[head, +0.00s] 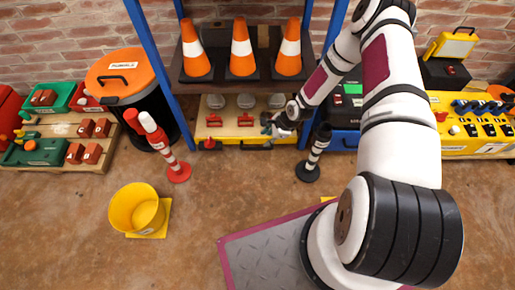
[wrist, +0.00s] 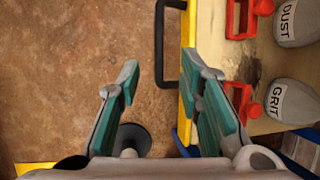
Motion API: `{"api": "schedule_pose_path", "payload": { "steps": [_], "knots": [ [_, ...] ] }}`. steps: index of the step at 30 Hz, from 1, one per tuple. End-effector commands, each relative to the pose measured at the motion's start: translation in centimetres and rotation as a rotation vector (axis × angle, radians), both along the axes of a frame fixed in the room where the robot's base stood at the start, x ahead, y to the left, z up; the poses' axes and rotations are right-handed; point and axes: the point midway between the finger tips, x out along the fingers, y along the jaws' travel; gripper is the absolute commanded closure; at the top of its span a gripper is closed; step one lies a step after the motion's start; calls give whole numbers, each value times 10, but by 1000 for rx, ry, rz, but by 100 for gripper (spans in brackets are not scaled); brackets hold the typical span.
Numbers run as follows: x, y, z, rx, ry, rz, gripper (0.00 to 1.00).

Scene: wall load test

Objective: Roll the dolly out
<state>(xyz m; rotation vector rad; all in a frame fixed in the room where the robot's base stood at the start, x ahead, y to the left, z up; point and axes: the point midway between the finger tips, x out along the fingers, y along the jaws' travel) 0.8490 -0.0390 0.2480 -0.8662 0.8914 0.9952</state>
----
**TASK GOAL:** Except for the pictures, print the data above exactly.

**REPLY TO THE TASK:**
[head, +0.00s] 
[wrist, +0.00s] 
Motion API: `{"api": "schedule_pose_path", "payload": { "steps": [_], "knots": [ [_, ...] ] }}`. steps: index of the step at 30 Hz, from 1, one per tuple. End-effector commands, each relative to the pose measured at the motion's start: translation in centimetres and rotation as a rotation vector (axis × angle, radians), both along the axes of a frame fixed in the room where the robot's base stood at the start, x ahead, y to the left, z up; the poses' axes and rotations are right-handed; point and axes: the point midway between the finger tips, x out along the fingers, y along the jaws' travel; gripper is the absolute commanded closure; at the top of its span a gripper is closed; step one lies a step after the motion's start; calls give whole numbers, each value times 10, but by 1000 for rx, ry, rz, but by 100 for gripper (spans in brackets are not scaled); brackets hold the typical span.
Numbers run as follows: x, y, z, rx, ry, rz, gripper (0.00 to 1.00).

Scene: wall load test

Objective: Roll the dolly out
<state>(xyz m; rotation vector rad; all in a frame fixed in the room where the robot's base stood at the start, x ahead, y to the left, z up; point and axes: the point midway between the finger tips, x out along the fingers, y along the jaws' travel) 0.8490 -0.0390 0.2480 -0.8662 0.8914 0.9952</state>

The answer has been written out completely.